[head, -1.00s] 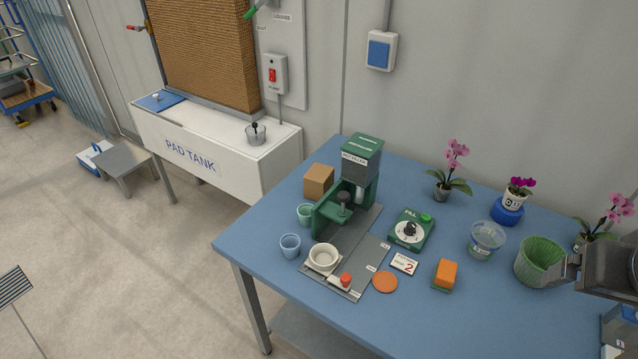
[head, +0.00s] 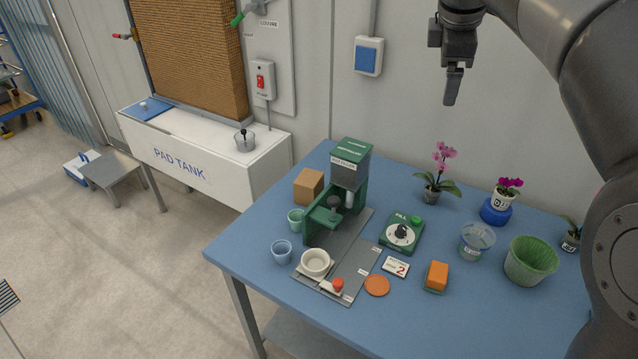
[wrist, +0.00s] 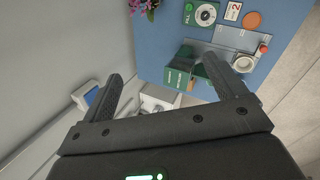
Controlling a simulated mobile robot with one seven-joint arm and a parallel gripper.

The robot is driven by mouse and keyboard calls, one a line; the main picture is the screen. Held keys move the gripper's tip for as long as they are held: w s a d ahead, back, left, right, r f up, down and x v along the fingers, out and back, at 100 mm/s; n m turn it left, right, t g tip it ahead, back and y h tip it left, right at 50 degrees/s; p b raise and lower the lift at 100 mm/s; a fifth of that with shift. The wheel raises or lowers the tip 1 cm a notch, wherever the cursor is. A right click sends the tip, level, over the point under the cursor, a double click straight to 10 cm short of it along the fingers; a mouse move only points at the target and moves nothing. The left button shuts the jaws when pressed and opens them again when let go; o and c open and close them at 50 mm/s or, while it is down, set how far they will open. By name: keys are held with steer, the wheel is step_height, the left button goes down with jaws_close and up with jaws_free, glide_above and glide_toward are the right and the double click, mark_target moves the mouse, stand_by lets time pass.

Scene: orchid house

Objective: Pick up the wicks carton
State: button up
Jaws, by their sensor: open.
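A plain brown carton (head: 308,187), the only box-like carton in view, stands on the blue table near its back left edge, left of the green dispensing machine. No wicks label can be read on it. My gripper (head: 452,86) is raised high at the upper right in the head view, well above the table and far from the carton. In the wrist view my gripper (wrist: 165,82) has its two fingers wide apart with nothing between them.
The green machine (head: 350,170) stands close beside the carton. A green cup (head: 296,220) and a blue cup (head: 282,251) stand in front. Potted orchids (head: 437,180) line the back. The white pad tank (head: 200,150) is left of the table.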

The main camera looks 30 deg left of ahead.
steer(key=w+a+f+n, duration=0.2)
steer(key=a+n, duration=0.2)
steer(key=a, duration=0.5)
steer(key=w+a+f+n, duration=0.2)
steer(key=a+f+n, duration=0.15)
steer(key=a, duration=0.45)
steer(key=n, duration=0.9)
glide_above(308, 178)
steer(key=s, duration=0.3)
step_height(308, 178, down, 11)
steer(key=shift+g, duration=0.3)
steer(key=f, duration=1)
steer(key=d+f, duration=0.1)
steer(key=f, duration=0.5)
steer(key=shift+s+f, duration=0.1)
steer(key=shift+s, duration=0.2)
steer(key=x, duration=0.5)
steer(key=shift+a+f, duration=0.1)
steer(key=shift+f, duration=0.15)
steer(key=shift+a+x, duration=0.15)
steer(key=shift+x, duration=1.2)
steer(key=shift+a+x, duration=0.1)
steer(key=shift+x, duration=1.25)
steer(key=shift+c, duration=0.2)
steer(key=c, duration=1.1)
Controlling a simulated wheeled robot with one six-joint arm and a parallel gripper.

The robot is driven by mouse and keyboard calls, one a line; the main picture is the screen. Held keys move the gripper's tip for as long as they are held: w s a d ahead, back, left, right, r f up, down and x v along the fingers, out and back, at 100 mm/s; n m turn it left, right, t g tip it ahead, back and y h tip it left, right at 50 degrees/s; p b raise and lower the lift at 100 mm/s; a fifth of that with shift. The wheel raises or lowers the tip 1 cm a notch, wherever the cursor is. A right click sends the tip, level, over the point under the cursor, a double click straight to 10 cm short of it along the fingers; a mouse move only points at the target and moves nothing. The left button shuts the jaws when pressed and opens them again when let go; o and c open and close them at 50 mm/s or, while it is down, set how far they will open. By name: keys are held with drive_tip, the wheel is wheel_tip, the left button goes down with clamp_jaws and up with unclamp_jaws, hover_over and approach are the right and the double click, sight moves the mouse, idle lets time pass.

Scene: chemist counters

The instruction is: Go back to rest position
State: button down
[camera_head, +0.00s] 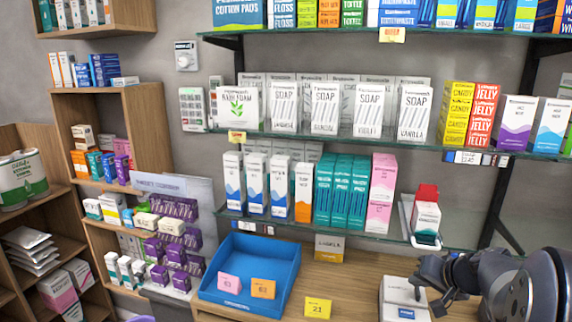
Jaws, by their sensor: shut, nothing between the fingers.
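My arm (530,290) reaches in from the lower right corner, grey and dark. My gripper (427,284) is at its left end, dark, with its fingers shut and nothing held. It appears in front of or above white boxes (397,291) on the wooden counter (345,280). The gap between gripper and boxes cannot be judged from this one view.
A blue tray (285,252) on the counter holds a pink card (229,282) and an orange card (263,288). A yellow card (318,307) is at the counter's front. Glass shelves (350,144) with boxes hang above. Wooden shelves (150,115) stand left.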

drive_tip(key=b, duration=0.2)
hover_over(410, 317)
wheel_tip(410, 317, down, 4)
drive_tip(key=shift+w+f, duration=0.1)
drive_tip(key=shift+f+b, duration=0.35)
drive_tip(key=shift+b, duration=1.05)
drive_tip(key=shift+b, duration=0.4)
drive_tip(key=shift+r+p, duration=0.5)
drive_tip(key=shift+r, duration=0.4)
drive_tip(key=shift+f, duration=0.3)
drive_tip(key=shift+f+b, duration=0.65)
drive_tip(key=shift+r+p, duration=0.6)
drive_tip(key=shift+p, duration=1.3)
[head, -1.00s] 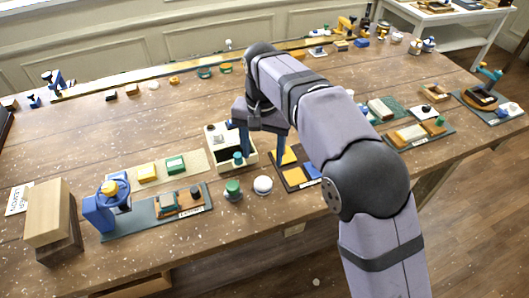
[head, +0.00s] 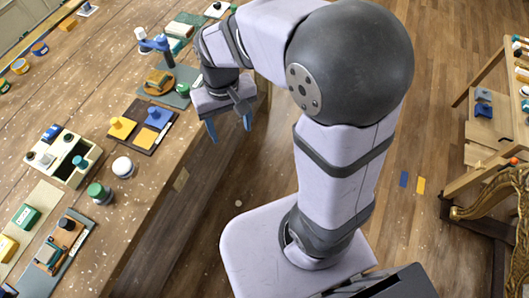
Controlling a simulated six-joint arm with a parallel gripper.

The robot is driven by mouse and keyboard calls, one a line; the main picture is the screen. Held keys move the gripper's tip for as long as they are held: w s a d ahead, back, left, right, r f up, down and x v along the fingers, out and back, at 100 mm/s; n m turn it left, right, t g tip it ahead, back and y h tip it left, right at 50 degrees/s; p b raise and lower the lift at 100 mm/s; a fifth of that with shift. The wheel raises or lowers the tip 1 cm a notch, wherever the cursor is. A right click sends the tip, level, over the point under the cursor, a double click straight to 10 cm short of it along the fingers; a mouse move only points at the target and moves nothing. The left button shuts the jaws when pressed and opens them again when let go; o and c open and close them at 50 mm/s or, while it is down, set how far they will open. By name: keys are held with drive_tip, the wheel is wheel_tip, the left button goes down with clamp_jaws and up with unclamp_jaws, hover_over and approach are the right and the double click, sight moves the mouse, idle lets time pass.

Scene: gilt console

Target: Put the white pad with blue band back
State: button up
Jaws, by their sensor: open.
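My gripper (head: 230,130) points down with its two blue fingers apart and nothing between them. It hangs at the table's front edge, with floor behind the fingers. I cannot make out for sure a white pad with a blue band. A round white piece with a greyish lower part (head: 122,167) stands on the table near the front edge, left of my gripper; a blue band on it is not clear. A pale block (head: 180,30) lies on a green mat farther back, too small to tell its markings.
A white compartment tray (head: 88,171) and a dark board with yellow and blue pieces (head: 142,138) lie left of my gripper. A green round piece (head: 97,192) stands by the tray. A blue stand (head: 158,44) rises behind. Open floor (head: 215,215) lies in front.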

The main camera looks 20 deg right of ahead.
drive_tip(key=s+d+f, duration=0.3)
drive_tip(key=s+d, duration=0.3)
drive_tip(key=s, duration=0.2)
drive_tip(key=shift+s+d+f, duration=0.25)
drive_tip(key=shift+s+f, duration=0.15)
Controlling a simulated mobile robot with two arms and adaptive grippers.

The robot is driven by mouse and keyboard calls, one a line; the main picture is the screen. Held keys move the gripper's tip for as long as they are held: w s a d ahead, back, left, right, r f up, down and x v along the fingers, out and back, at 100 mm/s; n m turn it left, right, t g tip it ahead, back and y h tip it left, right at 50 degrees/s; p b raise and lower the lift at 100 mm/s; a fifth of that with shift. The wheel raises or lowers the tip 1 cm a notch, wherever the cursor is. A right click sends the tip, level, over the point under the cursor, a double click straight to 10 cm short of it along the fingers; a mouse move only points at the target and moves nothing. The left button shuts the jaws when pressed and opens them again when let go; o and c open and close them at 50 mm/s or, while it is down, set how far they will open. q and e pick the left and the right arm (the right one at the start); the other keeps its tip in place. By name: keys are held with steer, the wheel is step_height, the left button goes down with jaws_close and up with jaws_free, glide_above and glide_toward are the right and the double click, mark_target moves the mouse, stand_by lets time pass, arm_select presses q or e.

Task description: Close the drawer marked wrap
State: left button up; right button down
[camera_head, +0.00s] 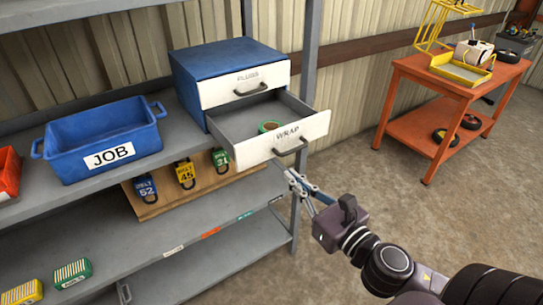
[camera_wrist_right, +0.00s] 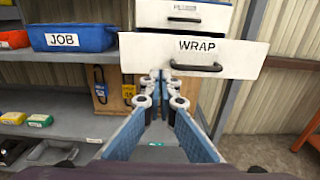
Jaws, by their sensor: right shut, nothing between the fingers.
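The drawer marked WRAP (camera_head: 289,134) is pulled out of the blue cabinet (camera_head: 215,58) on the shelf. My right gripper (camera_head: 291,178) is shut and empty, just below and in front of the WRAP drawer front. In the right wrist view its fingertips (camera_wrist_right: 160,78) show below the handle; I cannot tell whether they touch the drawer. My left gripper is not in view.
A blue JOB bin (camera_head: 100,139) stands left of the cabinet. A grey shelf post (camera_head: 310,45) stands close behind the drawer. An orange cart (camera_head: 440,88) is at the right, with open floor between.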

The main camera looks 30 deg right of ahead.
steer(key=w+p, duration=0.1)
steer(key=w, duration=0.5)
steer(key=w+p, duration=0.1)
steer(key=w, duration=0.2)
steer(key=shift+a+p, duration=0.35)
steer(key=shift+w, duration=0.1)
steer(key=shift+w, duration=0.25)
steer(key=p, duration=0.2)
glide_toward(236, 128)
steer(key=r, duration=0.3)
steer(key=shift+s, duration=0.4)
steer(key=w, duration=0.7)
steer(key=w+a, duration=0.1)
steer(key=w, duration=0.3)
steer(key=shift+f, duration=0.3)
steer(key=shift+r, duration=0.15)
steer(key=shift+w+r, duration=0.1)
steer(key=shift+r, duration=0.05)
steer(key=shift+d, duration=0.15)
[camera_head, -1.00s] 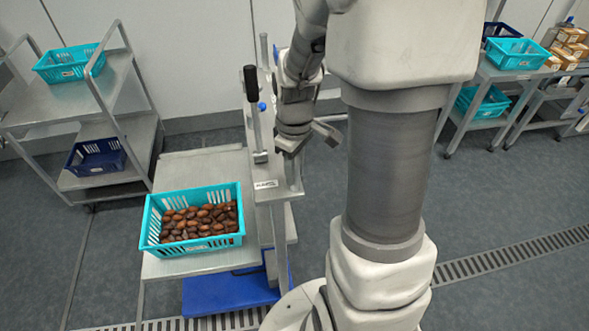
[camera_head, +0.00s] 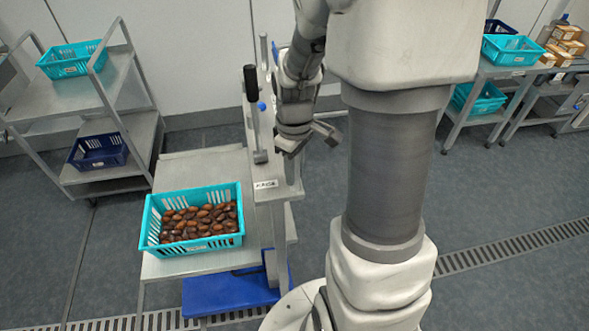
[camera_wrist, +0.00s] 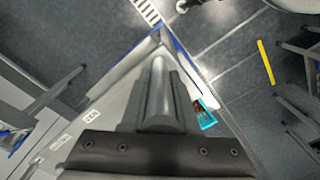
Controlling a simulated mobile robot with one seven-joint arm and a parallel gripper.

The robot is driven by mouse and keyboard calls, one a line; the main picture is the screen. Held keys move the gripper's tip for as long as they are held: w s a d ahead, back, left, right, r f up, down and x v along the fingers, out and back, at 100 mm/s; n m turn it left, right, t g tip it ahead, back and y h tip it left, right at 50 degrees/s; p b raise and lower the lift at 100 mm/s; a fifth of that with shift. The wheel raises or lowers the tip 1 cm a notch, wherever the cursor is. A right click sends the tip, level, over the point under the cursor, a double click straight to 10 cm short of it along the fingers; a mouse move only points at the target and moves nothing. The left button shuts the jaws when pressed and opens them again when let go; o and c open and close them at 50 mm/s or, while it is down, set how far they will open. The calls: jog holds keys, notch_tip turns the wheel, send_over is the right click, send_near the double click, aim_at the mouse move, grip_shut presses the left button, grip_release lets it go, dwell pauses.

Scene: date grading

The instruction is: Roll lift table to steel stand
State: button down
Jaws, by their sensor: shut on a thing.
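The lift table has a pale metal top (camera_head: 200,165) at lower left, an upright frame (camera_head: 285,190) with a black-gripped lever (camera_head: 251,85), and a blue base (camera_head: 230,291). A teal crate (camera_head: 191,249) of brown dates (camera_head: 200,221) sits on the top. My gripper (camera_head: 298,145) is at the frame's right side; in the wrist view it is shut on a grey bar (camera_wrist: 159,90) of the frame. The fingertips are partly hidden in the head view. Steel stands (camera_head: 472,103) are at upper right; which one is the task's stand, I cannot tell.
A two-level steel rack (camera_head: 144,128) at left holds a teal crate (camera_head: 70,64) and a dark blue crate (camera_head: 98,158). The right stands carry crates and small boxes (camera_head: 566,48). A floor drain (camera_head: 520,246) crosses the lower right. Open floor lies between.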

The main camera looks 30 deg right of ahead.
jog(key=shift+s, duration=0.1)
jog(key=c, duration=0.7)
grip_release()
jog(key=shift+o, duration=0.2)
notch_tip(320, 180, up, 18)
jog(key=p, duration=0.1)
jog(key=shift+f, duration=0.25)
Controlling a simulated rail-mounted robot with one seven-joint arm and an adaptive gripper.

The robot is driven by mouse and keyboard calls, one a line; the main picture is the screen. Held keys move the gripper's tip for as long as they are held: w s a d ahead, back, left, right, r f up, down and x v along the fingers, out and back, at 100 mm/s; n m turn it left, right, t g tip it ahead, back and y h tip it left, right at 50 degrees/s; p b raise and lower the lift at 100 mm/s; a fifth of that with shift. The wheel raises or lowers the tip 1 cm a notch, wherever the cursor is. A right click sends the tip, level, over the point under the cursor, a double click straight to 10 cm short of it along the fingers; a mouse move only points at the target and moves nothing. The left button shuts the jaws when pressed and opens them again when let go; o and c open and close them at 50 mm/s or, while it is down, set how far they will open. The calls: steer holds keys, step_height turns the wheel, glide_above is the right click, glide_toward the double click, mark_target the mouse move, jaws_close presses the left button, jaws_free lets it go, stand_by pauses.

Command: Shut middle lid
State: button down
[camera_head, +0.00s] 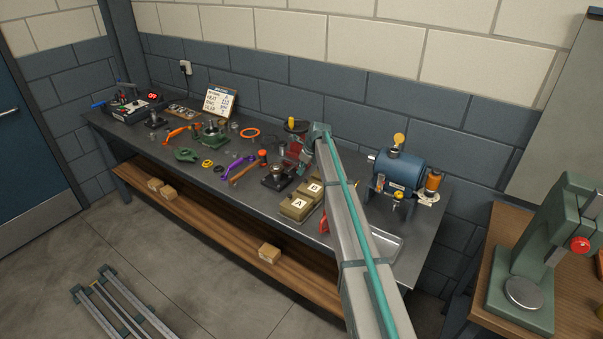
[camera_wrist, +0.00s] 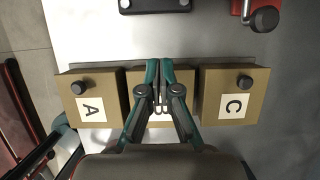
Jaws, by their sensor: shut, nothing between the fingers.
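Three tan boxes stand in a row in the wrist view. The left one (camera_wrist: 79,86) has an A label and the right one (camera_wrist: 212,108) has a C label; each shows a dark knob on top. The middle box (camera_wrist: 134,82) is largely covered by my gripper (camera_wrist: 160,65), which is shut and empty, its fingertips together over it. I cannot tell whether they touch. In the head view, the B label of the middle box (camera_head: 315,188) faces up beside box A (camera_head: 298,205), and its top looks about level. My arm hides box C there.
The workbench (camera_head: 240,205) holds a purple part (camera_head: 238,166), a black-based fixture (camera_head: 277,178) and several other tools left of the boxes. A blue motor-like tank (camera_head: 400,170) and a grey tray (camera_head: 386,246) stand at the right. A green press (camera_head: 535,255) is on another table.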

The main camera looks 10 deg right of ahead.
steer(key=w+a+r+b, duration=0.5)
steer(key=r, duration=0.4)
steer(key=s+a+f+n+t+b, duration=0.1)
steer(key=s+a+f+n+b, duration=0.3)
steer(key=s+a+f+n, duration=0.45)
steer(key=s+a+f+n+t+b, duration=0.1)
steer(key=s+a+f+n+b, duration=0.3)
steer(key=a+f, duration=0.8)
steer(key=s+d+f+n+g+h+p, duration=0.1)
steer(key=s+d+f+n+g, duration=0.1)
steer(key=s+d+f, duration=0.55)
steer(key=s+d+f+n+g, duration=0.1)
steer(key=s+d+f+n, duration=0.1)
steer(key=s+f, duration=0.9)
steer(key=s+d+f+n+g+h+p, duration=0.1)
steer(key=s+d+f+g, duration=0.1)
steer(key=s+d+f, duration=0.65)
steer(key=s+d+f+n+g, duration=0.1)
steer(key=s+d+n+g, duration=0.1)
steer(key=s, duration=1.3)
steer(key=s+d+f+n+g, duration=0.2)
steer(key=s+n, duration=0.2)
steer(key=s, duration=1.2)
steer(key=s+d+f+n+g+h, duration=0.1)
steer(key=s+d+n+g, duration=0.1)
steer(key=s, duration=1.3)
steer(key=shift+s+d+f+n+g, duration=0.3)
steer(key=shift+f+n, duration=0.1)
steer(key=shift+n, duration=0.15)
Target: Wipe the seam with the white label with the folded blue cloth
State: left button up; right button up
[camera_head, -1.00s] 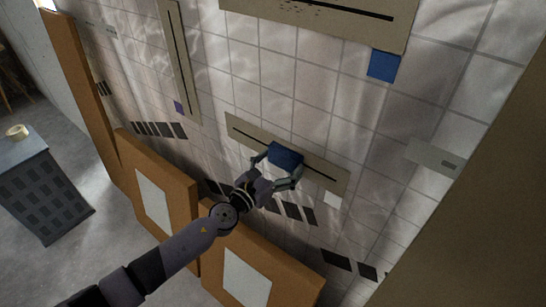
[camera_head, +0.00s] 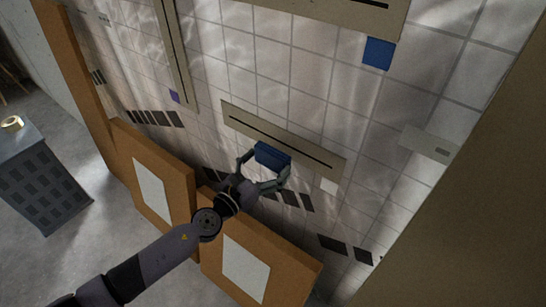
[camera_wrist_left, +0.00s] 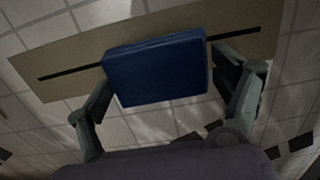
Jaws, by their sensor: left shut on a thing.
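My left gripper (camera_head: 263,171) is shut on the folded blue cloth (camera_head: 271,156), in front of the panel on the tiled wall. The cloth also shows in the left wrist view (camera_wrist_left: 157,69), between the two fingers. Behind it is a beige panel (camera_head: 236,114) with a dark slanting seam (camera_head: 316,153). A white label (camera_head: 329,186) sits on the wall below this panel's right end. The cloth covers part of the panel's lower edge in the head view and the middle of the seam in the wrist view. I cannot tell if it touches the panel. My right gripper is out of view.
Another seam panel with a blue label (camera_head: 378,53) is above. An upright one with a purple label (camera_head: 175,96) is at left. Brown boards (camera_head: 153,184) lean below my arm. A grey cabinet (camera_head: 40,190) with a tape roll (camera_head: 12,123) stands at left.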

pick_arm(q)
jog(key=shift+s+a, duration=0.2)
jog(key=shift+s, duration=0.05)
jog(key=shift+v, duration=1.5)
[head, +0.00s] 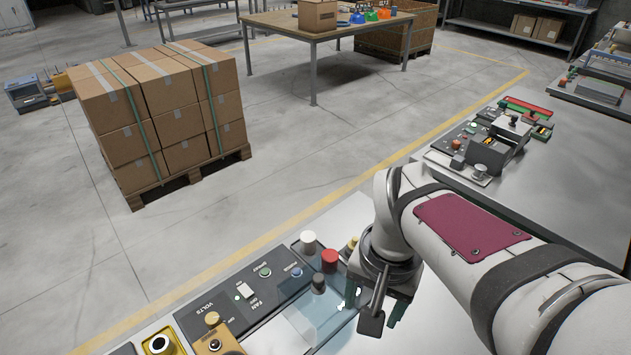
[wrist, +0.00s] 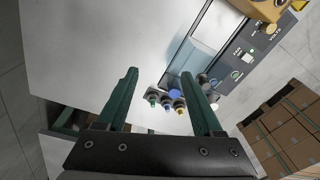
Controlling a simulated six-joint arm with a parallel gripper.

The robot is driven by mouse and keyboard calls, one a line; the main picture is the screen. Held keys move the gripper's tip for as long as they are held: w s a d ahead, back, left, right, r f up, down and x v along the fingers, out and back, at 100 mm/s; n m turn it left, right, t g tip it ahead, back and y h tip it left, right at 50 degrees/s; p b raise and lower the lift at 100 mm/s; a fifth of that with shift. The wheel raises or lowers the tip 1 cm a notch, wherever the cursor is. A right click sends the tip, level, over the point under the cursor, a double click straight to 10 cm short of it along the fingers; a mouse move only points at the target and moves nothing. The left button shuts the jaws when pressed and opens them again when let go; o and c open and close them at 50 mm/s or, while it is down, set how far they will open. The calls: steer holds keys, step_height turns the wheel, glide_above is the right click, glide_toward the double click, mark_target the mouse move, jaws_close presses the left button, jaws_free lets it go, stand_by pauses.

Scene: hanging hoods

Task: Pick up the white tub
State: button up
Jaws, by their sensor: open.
+ + + +
**Your objective**
Identify the lines that hold the word "adaptive". Copy every one of them.

**Result of this task**
Controlling a simulated mobile robot with two arms and adaptive grippers.
Controlling a simulated rail-mounted robot with one seven-joint arm and an adaptive gripper.

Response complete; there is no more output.